• Given instruction: Gather each line containing the string "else" from these entries.

• Source material:
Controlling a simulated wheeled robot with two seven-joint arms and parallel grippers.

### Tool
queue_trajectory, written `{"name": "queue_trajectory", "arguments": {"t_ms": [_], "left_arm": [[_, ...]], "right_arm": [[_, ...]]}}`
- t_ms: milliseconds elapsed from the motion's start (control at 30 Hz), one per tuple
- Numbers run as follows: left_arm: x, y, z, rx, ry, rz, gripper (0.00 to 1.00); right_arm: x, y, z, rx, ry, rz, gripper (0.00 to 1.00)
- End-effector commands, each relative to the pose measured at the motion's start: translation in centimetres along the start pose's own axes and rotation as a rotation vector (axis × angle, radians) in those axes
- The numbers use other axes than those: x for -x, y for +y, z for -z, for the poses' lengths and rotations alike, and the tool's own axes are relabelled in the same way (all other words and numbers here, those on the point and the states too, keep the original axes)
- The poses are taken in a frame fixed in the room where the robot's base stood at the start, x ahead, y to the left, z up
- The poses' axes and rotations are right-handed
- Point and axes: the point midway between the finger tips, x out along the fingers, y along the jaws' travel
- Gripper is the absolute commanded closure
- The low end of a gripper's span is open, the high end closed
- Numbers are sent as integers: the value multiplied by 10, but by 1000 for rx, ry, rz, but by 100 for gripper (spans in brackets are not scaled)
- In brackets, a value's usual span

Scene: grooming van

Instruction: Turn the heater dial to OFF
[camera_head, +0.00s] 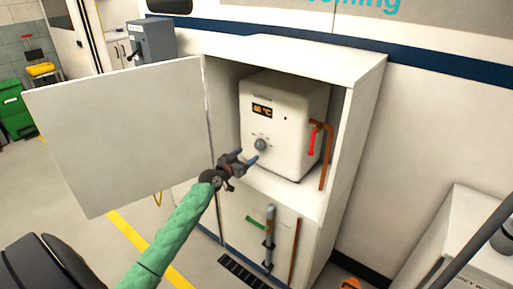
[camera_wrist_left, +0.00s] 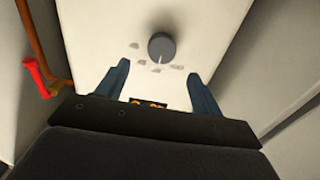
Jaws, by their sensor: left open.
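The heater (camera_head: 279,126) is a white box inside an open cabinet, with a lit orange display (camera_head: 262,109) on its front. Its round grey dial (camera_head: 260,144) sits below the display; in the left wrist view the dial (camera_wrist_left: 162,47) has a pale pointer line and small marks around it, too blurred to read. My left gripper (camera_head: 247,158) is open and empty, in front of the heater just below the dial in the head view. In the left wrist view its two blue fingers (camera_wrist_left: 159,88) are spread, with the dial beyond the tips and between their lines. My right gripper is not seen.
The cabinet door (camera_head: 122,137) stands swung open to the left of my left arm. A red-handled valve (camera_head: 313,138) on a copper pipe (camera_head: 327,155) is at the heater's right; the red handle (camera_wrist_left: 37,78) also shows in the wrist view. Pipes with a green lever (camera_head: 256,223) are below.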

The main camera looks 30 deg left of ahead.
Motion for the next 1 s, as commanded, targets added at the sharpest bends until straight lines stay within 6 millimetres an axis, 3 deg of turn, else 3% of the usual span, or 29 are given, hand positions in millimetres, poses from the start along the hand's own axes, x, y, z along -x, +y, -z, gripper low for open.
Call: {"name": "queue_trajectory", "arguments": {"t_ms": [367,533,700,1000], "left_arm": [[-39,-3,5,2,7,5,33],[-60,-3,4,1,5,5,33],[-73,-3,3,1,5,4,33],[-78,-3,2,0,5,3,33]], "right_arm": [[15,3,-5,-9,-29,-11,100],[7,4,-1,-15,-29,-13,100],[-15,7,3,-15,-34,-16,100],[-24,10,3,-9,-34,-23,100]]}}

---

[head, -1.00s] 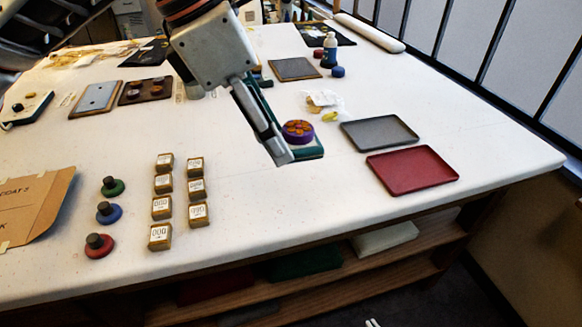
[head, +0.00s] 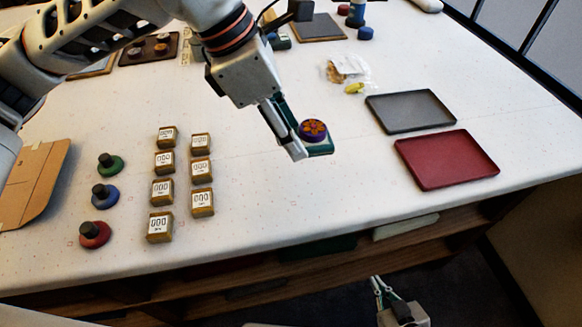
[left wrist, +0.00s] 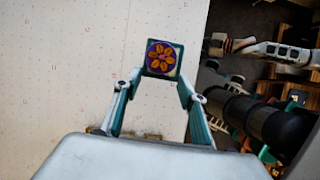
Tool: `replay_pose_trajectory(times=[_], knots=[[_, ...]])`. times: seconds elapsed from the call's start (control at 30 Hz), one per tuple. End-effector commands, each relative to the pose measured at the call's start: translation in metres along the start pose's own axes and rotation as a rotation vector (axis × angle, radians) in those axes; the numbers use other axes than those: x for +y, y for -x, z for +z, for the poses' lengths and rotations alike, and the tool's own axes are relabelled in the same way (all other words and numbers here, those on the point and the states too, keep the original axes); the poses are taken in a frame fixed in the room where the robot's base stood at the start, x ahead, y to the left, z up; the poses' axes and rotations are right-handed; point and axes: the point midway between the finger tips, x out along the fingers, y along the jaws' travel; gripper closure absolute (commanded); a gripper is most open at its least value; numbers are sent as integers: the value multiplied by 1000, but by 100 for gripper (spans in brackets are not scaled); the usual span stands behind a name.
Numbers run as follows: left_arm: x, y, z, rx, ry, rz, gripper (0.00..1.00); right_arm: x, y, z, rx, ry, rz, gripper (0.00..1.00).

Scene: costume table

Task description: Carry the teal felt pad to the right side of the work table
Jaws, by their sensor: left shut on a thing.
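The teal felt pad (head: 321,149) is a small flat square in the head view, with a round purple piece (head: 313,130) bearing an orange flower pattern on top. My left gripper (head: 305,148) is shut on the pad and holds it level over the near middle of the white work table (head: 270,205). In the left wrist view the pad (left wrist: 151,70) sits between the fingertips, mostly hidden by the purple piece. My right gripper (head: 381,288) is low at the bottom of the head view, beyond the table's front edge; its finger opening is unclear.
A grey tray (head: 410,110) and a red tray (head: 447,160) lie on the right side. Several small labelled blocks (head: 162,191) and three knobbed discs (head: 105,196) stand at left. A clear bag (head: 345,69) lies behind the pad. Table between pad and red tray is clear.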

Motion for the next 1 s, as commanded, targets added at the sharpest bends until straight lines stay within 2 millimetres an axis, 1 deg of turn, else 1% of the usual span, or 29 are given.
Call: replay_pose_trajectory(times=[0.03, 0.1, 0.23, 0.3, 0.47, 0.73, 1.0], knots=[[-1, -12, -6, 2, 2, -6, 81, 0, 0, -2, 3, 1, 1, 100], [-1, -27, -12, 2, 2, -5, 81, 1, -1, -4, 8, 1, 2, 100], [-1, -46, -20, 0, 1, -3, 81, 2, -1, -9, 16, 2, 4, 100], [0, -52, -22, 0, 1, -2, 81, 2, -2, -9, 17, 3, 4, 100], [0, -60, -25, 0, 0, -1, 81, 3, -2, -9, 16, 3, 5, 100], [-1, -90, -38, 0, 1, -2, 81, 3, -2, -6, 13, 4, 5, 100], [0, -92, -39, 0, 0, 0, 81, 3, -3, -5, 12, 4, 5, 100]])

• Answer in full:
Motion for the next 1 s, as commanded, targets added at the sharpest bends until straight lines stay within 6 millimetres an axis, 3 deg of turn, else 3% of the usual span, or 29 are given, hand positions in millimetres, poses from the start along the hand's own axes, x, y, z along -x, +y, -z, gripper low for open.
Motion for the next 1 s, as commanded, targets added at the sharpest bends until straight lines stay within 2 millimetres an axis, 1 deg of turn, else 1% of the usual span, or 29 are given.

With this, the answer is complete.